[Robot control records]
---
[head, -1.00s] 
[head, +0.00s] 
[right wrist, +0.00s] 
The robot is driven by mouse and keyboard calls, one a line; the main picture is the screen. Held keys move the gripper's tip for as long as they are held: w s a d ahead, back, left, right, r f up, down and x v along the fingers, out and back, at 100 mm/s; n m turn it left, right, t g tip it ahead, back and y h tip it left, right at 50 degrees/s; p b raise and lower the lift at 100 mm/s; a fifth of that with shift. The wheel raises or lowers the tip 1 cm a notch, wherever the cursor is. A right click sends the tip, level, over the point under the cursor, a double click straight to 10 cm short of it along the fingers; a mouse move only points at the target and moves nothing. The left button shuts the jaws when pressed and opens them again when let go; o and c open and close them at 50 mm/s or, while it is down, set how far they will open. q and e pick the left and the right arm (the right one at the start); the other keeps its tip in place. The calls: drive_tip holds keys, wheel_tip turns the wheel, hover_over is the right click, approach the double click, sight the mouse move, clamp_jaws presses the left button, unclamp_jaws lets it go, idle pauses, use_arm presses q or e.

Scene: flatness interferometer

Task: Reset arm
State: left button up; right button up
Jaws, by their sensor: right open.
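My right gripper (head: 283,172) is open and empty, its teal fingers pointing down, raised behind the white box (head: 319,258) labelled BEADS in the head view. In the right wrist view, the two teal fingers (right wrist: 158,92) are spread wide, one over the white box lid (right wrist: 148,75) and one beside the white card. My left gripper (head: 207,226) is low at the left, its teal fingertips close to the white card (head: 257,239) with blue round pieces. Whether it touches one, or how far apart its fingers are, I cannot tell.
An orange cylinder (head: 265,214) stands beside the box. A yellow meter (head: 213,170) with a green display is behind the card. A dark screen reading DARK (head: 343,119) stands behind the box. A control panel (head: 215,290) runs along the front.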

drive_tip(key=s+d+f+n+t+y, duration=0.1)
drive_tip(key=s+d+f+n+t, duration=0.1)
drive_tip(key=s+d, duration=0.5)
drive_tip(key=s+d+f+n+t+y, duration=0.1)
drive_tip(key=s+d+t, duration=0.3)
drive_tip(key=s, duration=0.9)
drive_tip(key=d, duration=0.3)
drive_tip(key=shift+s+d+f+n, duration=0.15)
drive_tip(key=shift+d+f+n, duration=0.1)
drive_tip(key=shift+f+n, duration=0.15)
---
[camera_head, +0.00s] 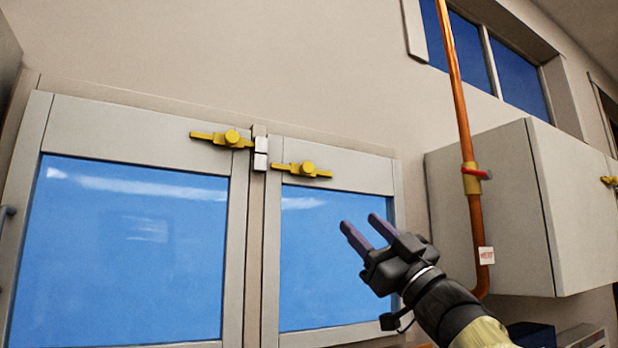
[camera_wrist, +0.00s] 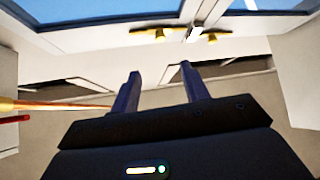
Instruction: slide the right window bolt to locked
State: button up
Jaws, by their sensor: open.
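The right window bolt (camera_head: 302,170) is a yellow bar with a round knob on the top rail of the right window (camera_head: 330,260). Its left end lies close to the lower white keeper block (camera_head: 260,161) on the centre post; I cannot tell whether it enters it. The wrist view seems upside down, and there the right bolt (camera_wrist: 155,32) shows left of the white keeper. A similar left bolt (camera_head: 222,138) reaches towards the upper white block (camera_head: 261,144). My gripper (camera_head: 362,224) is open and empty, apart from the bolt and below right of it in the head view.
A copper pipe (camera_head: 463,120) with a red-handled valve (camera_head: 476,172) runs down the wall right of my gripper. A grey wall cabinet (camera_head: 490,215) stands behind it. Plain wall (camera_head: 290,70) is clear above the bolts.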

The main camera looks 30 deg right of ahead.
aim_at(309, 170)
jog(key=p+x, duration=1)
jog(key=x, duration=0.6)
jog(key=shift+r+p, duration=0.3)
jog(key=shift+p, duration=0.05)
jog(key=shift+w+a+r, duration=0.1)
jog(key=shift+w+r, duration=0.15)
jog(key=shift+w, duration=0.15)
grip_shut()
---
**Goal**: Transcribe each line of the data above, unaltered, from the one where "[head, -1.00s]" appears to the one where "State: left button up; right button up" appears, inclusive of both.

**Correct answer**:
[head, -1.00s] 
[head, +0.00s] 
[right wrist, +0.00s] 
The robot is driven by mouse and keyboard calls, one a line; the main picture is the screen. Held keys move the gripper's tip for as long as they are held: w s a d ahead, back, left, right, r f up, down and x v along the fingers, out and back, at 100 mm/s; n m turn it left, right, t g tip it ahead, back and y h tip it left, right at 50 degrees/s; p b raise and lower the lift at 100 mm/s; a fifth of that with shift. The wheel raises or lowers the tip 1 cm a notch, wherever the cursor is. A right click sends the tip, level, over the point under the cursor, a double click straight to 10 cm short of it along the fingers; a mouse move only points at the target and moves nothing. The left button shuts the jaws when pressed and opens them again when let go; o and c open and close them at 50 mm/s or, while it is down, set how far they will open. q and e pick the left and the right arm (the right one at the start); the other keeps its tip in place. The calls: drive_tip holds keys, wheel_tip turns the wheel, hover_over is the right click, approach the double click, sight the mouse move, clamp_jaws presses the left button, unclamp_jaws lets it go, idle pauses, use_arm presses q or e.

Scene: flatness interferometer

Task: Reset arm
State: left button up; right button up

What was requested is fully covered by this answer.